(15) 平家繁栄の原因
阪本信子 会員
現代においてはある人が驚異的な出世をした時、本人の能力、努力、そして運のよさを考えるものです。
しかし、昔の人の思考回路では、特にその出世を好意的に迎えたくない人物の場合、そういう論理的な結論には至りません。
清盛の場合がそうで、清盛が目を見張るほどの出世をしたのは、本人の力ではなく神仏の御加護とか前世の因縁など人力の及ばない所に起因があったと「平家物語」は書いています。
それを解き明かし、納得させるために多くの話が作られました。
その一つが「鱸」(すずき)の章段で、彼がまだ安芸守であった頃、伊勢の海から熊野へ詣でたとき、鱸が船に飛び込んできました。
清盛は精進潔斎中でしたが、これを料理して家子郎党に食べさせました。ところがこの後良いことばかりが続き、平家は竜の昇るがごとき繁栄を遂げたのです。
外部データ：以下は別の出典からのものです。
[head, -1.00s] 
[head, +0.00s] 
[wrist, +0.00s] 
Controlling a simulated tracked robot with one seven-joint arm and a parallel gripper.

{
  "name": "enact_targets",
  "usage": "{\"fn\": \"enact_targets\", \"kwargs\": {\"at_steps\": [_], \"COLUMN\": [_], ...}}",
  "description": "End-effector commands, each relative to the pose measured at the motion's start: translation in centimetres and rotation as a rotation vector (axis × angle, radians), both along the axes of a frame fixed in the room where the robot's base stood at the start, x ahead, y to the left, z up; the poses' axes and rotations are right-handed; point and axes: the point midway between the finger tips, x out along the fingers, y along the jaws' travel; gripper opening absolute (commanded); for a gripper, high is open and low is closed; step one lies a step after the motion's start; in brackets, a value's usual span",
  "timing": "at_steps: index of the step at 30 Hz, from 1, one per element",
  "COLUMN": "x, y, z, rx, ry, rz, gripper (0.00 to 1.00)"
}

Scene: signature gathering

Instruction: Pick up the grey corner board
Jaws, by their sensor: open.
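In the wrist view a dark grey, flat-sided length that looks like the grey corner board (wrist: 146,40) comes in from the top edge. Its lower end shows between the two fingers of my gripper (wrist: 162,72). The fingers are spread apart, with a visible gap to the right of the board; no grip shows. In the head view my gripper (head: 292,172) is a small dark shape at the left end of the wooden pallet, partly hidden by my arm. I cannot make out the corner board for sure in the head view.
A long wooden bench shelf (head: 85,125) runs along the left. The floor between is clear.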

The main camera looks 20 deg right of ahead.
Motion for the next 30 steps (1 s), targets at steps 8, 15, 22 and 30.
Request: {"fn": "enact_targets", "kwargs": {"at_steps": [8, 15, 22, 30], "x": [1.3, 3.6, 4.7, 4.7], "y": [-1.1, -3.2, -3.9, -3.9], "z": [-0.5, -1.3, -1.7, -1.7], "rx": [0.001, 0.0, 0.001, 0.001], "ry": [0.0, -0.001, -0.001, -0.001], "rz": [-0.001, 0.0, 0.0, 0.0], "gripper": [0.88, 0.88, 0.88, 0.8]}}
つまり、熊野権現の御利生によって平家の繁栄があったのであり、作者は清盛の能力、努力によるとは言いたくなかったのです。
しかし、これも結果に繁栄があったから言えることです。もしうまくゆかなかったら、熊野参詣の途中なのに、船に飛び込んできた魚を助けるどころか、殺生して食べてしまったからだと言われるでしょう。同じ事をしても結果によって違った判断が下されるのですから、物は考えようです。
最後まで無条件で面倒を見てくれる神様はいないのですから、所詮は本人次第ということです。